-- Start of Task material --

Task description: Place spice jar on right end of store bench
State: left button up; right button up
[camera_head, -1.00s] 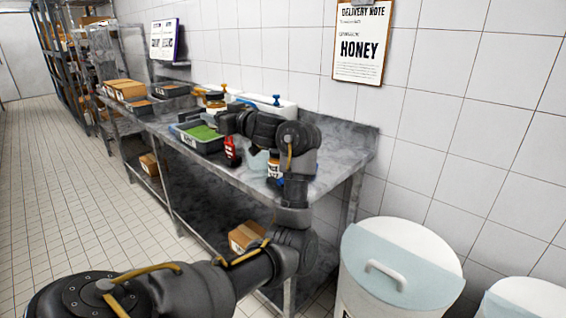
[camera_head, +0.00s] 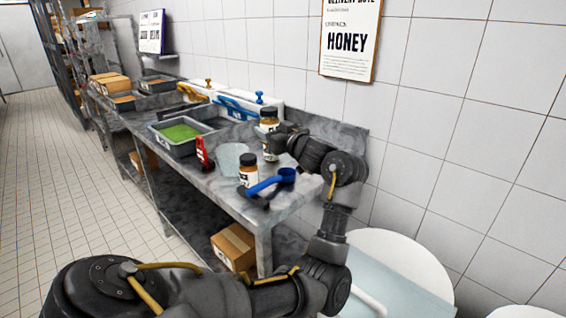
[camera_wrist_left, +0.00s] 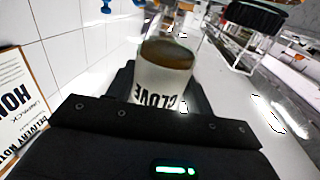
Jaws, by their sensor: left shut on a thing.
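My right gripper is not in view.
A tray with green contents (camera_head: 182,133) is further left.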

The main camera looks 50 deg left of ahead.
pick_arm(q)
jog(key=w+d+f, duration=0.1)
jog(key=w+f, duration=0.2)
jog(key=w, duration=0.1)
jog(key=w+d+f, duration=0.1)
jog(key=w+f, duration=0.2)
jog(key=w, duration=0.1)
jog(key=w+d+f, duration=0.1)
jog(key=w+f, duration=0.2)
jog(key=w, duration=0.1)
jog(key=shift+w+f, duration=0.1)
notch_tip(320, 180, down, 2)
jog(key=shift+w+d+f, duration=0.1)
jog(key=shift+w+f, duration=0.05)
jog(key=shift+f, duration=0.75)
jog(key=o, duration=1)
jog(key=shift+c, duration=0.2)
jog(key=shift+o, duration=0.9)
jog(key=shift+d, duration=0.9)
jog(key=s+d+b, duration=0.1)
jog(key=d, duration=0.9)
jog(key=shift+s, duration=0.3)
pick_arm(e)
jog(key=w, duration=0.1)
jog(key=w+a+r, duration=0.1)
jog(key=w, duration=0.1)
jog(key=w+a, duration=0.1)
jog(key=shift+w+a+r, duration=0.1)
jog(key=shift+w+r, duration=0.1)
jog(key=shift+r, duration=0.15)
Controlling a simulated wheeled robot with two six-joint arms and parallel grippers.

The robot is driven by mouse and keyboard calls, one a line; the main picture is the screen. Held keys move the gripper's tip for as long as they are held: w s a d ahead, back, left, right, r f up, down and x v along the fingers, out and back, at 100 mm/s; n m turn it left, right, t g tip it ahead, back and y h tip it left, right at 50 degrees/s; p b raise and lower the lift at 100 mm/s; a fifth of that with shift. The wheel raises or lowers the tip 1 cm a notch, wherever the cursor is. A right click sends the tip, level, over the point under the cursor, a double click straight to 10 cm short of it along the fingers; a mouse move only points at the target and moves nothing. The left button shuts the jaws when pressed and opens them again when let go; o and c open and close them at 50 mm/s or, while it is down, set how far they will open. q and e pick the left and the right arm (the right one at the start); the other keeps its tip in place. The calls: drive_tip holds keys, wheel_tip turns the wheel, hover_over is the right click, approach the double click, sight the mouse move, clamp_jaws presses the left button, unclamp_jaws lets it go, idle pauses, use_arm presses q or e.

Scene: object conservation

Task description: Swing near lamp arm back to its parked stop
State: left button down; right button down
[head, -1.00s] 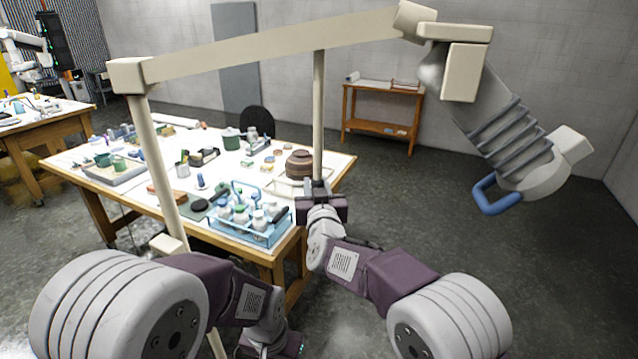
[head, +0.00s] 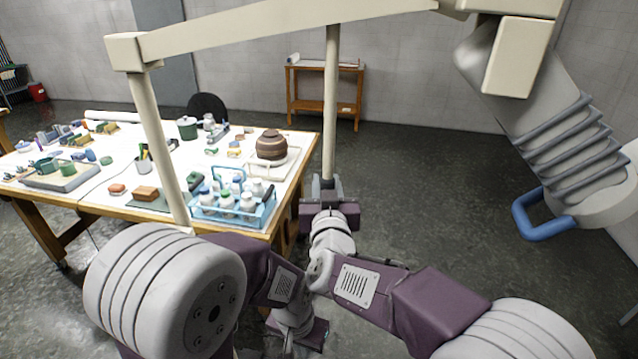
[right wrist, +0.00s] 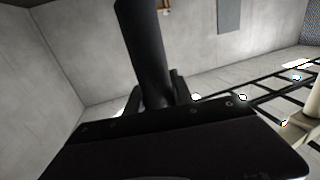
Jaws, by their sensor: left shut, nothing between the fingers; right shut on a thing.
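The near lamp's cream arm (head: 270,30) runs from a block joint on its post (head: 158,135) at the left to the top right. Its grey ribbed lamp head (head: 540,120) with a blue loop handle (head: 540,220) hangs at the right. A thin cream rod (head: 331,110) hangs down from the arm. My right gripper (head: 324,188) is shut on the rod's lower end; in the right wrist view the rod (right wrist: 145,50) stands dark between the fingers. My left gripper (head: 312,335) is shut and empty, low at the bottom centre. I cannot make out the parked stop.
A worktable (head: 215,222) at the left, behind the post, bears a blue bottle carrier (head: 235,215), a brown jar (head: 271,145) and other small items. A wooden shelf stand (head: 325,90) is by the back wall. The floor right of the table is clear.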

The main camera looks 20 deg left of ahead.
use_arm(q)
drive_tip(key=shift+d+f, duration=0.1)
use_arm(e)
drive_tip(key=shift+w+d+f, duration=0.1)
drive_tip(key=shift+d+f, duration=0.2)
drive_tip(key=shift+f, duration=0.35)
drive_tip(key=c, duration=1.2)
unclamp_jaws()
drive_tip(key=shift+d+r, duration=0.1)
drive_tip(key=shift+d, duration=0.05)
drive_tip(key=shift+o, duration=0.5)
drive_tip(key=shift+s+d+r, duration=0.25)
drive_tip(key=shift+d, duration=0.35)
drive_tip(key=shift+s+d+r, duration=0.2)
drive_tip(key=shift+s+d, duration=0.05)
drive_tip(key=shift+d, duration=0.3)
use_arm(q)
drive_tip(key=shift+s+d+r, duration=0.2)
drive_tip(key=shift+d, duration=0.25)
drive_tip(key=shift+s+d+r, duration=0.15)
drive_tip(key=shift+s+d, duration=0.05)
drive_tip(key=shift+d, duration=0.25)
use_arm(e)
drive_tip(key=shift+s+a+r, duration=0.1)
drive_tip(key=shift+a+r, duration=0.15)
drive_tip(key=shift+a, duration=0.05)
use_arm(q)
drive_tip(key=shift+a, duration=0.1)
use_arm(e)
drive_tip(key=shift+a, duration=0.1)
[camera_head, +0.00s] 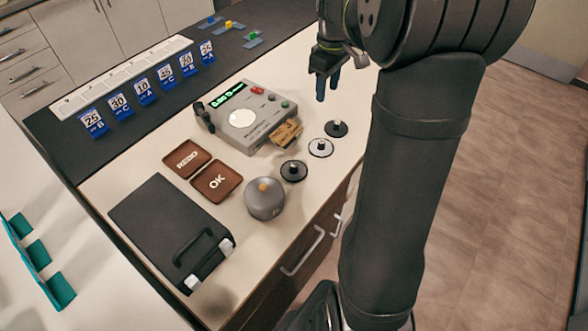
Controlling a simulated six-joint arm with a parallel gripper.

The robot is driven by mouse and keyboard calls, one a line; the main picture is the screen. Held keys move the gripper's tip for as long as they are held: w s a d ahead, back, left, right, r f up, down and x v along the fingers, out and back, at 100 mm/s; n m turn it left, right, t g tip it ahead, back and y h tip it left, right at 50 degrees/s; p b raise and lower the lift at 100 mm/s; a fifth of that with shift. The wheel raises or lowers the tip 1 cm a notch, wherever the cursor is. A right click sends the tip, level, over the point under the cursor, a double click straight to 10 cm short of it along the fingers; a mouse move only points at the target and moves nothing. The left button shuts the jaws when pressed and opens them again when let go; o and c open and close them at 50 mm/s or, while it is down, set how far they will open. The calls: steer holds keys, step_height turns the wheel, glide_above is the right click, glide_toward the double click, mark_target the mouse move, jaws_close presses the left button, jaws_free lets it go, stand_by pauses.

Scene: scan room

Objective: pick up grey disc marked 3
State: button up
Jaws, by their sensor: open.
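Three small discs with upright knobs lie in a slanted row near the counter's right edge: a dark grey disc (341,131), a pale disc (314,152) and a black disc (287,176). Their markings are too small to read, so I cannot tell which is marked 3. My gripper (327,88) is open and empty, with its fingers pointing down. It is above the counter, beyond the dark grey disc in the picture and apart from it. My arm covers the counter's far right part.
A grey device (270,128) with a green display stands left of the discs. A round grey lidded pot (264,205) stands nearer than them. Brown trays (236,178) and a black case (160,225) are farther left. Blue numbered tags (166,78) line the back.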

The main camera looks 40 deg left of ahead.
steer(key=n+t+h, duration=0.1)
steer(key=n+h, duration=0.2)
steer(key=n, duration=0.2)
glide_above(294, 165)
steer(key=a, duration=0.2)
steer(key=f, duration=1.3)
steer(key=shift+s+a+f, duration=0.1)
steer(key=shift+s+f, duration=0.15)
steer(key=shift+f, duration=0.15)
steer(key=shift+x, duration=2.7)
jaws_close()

-- End of Task material --
-- Start of Task material --

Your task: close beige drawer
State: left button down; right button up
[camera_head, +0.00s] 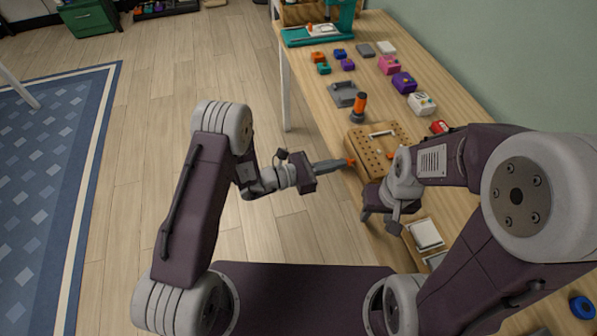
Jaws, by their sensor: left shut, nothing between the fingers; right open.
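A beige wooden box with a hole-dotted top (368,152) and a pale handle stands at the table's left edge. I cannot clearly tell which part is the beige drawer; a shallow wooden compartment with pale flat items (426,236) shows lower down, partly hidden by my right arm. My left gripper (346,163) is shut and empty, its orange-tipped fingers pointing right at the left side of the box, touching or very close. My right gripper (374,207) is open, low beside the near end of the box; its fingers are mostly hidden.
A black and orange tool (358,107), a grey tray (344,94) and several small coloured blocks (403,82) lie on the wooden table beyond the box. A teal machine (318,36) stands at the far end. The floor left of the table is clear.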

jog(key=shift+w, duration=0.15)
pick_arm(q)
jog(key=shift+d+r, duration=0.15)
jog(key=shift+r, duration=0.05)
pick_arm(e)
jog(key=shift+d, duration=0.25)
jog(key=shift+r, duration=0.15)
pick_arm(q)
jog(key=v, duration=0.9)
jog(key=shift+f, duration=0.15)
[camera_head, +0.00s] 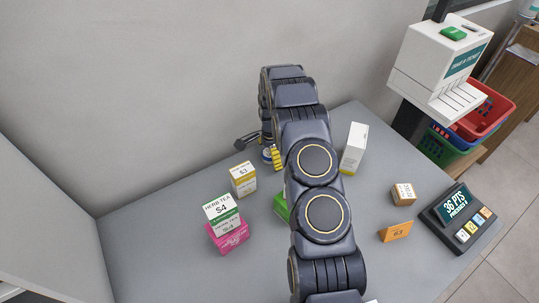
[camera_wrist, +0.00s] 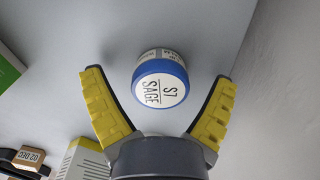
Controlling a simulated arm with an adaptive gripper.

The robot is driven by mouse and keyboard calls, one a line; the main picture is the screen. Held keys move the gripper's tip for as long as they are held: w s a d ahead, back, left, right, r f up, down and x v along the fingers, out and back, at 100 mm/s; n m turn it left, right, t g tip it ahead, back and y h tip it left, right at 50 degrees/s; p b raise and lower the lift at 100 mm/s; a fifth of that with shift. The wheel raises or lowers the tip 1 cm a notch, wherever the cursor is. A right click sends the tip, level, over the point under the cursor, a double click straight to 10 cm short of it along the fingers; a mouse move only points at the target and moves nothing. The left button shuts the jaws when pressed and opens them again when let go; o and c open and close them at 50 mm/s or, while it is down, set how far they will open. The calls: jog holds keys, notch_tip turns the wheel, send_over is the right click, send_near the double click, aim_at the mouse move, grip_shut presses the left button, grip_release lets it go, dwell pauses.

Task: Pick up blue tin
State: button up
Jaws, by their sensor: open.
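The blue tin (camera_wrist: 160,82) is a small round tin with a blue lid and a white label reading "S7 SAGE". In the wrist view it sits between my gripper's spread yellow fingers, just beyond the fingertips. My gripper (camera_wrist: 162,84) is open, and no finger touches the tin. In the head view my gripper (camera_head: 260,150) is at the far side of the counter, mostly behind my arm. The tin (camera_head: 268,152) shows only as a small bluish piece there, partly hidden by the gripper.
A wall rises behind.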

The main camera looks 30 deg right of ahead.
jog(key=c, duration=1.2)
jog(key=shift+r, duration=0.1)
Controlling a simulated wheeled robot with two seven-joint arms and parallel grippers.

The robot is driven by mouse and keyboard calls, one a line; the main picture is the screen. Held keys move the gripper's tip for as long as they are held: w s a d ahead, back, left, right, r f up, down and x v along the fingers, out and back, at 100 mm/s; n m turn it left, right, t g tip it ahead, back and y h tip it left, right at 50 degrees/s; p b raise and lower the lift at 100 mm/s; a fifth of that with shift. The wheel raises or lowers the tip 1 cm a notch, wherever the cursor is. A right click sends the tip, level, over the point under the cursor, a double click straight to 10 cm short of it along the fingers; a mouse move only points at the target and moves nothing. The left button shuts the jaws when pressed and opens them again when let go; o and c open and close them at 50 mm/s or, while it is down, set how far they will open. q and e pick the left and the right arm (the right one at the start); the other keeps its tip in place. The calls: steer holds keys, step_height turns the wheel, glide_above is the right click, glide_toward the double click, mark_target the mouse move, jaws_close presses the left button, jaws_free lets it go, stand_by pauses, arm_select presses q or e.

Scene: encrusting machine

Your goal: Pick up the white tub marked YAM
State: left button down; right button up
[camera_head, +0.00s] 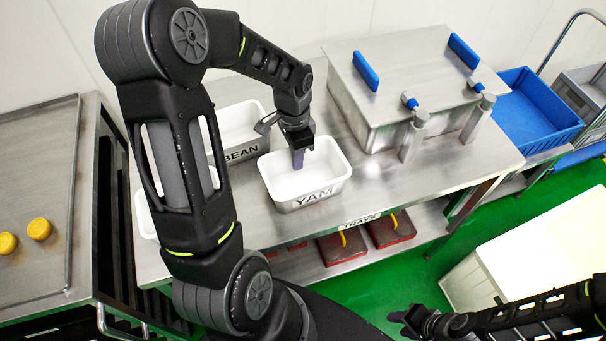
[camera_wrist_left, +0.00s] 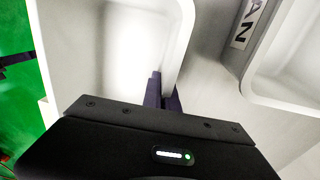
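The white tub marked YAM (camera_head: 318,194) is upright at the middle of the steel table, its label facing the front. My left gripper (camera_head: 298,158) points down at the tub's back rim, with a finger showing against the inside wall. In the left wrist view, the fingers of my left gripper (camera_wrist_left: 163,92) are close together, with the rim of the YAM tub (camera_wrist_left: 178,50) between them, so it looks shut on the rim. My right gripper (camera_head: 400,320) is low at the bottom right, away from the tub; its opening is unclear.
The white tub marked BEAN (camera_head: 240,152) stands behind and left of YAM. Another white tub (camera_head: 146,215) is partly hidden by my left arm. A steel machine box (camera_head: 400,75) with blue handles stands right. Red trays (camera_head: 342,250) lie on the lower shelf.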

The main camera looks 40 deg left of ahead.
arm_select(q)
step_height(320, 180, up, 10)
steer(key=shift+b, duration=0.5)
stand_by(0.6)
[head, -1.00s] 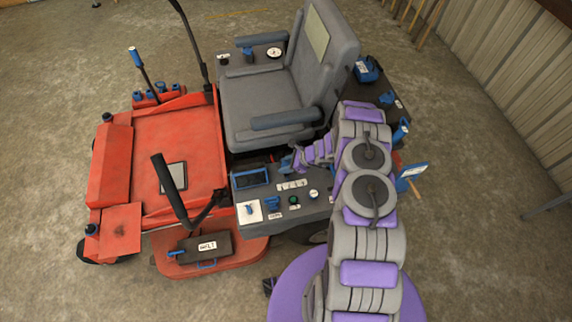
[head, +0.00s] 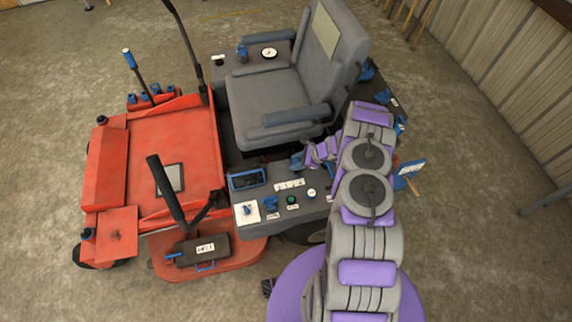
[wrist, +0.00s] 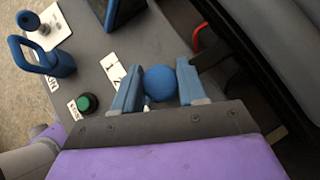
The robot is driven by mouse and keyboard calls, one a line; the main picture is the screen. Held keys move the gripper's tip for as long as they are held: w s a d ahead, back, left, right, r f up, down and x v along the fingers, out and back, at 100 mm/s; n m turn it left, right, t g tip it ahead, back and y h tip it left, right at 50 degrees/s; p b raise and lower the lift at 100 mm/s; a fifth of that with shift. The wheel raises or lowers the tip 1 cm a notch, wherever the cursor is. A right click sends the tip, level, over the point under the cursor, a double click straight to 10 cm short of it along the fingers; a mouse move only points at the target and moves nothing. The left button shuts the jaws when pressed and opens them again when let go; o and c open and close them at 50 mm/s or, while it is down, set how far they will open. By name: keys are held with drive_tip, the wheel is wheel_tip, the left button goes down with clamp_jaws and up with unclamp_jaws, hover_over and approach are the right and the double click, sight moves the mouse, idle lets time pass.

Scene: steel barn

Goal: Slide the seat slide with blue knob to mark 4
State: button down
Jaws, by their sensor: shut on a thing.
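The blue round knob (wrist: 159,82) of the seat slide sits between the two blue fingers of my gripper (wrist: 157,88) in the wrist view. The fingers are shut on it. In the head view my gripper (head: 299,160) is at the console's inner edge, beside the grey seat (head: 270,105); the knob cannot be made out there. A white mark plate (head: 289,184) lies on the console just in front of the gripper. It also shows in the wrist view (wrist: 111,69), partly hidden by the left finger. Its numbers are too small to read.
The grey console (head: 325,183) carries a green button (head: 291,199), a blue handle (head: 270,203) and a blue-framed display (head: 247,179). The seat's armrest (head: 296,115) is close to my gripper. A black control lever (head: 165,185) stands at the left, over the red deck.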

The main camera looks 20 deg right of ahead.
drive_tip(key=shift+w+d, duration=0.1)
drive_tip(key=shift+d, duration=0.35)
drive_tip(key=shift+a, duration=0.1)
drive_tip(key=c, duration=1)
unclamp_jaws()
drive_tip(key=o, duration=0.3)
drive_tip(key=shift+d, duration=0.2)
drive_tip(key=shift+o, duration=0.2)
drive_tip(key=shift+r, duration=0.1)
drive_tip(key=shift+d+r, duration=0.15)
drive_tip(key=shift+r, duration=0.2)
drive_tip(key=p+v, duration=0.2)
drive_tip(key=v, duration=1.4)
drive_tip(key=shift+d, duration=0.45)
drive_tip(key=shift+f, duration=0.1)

-- End of Task material --
-- Start of Task material --

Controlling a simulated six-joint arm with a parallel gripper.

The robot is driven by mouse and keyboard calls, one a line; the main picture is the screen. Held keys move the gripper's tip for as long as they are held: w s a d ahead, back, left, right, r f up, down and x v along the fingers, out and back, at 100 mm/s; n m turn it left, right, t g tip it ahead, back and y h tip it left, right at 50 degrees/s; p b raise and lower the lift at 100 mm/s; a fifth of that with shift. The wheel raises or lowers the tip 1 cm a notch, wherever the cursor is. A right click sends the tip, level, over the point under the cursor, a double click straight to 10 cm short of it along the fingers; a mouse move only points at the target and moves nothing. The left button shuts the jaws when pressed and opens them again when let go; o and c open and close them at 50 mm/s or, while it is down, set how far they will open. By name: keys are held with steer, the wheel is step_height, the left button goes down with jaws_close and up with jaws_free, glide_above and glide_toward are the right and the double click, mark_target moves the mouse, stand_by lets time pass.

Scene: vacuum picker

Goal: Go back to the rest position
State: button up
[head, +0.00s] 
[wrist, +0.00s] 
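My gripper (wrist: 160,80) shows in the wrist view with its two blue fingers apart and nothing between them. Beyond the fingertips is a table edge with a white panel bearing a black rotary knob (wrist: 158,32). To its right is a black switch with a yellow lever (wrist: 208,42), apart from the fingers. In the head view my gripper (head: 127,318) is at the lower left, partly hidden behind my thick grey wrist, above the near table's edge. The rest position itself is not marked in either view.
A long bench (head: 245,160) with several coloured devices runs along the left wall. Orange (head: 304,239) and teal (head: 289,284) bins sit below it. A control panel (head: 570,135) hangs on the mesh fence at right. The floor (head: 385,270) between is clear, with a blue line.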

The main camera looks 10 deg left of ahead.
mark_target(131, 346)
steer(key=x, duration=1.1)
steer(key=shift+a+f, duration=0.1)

-- End of Task material --

### [Stated exercise]
Pull out all lines containing the word "Scene" from the entries above.

### [Worked answer]
Scene: object conservation
Scene: scan room
Scene: encrusting machine
Scene: steel barn
Scene: vacuum picker

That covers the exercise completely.